--- Begin Record list ---
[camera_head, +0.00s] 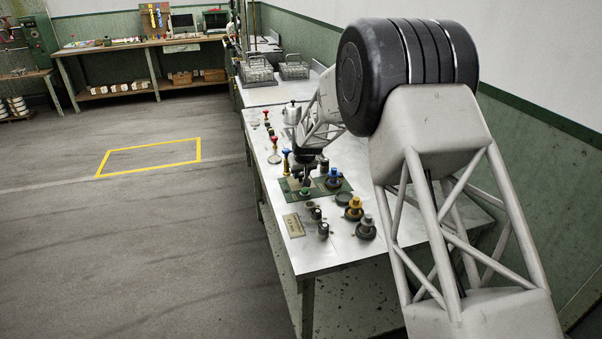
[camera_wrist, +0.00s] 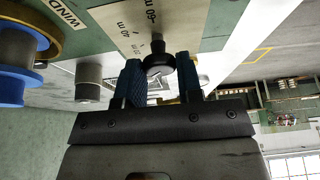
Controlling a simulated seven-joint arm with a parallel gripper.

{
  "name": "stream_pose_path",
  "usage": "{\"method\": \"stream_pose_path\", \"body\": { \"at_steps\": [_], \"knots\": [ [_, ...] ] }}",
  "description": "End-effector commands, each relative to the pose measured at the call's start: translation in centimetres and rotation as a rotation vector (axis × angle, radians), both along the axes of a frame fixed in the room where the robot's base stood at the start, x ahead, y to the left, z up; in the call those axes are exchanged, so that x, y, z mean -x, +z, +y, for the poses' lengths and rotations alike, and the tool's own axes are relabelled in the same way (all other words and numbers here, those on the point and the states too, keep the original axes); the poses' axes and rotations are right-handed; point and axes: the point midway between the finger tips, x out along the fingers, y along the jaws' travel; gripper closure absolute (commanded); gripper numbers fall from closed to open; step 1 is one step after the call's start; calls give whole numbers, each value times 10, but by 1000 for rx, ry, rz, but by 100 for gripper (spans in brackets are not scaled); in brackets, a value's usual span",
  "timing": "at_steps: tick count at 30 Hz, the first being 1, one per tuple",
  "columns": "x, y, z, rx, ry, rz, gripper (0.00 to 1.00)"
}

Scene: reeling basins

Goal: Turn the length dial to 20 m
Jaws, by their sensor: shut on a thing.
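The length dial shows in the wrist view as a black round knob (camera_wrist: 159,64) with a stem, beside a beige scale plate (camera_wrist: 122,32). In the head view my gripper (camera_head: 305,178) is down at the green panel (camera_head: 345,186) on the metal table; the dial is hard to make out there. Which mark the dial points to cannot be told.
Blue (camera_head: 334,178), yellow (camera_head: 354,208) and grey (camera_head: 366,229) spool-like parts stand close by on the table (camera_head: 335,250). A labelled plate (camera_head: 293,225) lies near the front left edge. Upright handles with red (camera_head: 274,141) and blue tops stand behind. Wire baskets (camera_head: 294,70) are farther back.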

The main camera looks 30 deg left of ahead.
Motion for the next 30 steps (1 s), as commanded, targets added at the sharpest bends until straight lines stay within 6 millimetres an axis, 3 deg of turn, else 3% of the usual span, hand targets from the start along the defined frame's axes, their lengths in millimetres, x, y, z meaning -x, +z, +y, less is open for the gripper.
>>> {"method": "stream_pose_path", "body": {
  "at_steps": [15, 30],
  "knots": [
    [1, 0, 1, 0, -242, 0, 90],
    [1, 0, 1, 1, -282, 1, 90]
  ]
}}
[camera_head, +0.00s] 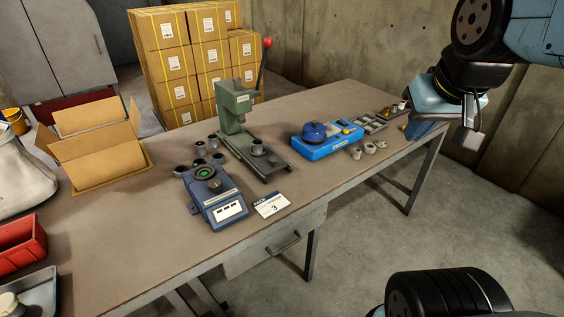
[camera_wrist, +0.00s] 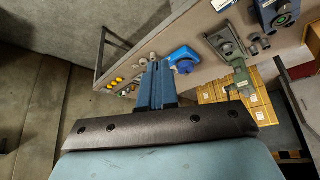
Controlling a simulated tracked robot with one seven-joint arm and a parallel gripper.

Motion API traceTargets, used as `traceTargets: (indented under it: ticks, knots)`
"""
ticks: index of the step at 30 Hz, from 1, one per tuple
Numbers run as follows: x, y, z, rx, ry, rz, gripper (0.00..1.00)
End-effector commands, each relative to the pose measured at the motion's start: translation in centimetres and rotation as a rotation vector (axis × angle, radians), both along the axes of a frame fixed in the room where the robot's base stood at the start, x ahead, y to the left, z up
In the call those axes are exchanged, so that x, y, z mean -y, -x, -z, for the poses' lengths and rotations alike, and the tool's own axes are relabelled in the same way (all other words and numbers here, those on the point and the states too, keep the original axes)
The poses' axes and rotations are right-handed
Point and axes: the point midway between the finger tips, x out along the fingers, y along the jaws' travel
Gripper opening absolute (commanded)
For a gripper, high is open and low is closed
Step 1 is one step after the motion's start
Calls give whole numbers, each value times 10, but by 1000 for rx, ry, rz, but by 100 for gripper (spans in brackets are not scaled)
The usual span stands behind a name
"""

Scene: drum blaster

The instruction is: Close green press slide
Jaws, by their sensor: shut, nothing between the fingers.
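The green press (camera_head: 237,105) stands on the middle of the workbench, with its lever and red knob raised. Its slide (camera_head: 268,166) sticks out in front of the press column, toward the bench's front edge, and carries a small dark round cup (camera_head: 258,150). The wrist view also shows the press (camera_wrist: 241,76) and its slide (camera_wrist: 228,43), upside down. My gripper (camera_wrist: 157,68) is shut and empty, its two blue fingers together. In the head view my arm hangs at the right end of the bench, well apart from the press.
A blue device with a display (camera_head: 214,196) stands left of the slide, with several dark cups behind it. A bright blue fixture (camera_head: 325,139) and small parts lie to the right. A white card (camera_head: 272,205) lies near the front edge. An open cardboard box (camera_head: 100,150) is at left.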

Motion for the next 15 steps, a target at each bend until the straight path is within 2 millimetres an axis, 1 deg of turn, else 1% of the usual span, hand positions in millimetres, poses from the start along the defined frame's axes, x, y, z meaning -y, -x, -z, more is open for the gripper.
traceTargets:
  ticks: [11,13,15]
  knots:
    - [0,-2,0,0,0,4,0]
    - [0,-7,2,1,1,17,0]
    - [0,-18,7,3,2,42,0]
--- End Record list ---
#### [Task to complete]
Out of the preceding entries, pull every line containing the string "whole".

#### [Response to this exercise]
  "description": "End-effector commands, each relative to the pose measured at the call's start: translation in centimetres and rotation as a rotation vector (axis × angle, radians), both along the axes of a frame fixed in the room where the robot's base stood at the start, x ahead, y to the left, z up; in the call those axes are exchanged, so that x, y, z mean -x, +z, +y, for the poses' lengths and rotations alike, and the tool's own axes are relabelled in the same way (all other words and numbers here, those on the point and the states too, keep the original axes); the poses' axes and rotations are right-handed; point and axes: the point midway between the finger tips, x out along the fingers, y along the jaws' travel; gripper closure absolute (commanded); gripper numbers fall from closed to open; step 1 is one step after the call's start; calls give whole numbers, each value times 10, but by 1000 for rx, ry, rz, but by 100 for gripper (spans in brackets are not scaled); in brackets, a value's usual span",
Calls give whole numbers, each value times 10, but by 1000 for rx, ry, rz, but by 100 for gripper (spans in brackets are not scaled)

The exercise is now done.